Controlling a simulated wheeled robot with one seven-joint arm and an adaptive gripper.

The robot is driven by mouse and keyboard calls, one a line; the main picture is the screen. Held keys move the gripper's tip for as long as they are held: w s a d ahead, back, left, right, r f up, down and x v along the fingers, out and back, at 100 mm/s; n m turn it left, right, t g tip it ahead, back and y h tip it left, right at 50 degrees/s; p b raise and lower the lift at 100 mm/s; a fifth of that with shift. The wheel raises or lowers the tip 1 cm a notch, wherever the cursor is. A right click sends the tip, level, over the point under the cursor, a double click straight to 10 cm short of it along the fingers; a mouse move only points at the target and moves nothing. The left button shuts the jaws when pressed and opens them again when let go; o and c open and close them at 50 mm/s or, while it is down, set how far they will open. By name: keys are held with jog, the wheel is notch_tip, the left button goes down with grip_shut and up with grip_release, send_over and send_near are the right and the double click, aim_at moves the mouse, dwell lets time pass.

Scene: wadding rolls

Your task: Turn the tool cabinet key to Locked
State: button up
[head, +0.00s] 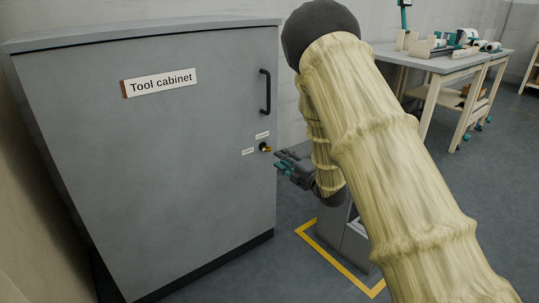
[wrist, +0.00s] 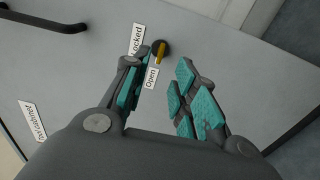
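The grey tool cabinet (head: 190,170) stands shut at the left in the head view. Its small brass key (head: 267,149) sits in a dark round lock near the door's right edge, below the handle. In the wrist view the key (wrist: 160,53) extends from the lock toward the Open label's side; its exact turn is hard to tell. The Locked label (wrist: 138,41) and the Open label (wrist: 150,78) are beside the lock. My gripper (head: 281,165) is just right of and below the key. In the wrist view my gripper (wrist: 163,67) is open and empty, with the key beyond its teal-padded fingertips.
The black door handle (head: 265,92) is above the lock, and a nameplate (head: 160,83) is on the door. A workbench (head: 440,63) with rolls stands at the back right. Yellow floor tape (head: 335,262) lies beside the cabinet.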

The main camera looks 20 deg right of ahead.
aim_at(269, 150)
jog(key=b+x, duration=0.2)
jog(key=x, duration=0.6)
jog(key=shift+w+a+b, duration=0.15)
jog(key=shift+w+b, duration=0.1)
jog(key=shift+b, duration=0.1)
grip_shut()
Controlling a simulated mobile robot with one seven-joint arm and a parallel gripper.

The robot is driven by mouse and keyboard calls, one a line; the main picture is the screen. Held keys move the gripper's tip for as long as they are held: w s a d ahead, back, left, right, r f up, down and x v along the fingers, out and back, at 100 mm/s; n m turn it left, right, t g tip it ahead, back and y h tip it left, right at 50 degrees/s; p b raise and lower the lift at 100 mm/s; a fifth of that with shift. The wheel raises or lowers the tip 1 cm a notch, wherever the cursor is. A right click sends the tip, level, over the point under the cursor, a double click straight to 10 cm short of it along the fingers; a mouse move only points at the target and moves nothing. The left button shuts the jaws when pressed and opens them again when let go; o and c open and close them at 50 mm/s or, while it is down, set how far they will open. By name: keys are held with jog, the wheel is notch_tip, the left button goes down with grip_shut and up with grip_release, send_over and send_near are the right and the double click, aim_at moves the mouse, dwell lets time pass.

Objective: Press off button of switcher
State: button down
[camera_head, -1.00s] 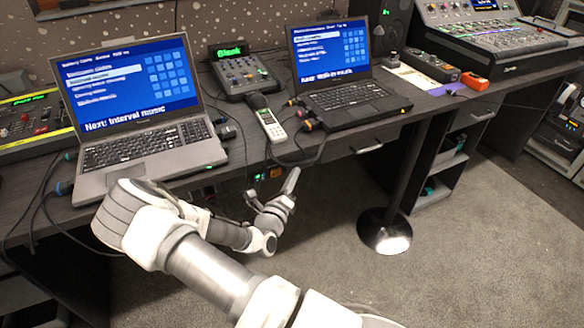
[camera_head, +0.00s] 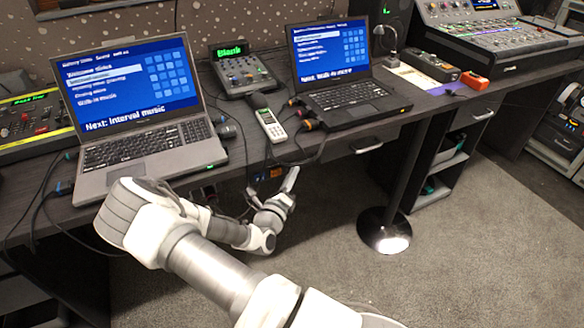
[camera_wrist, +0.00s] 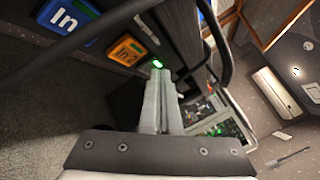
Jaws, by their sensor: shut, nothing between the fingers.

-- Exercise --
Can the lines from the one with "State: button down" to the end of the records above be quoted exactly, both ends included, with every picture omitted?

-- Exercise solution --
State: button down
[camera_head, -1.00s] 
[camera_head, +0.00s] 
[camera_wrist, +0.00s] 
Jaws, by their sensor: shut, nothing between the fingers.

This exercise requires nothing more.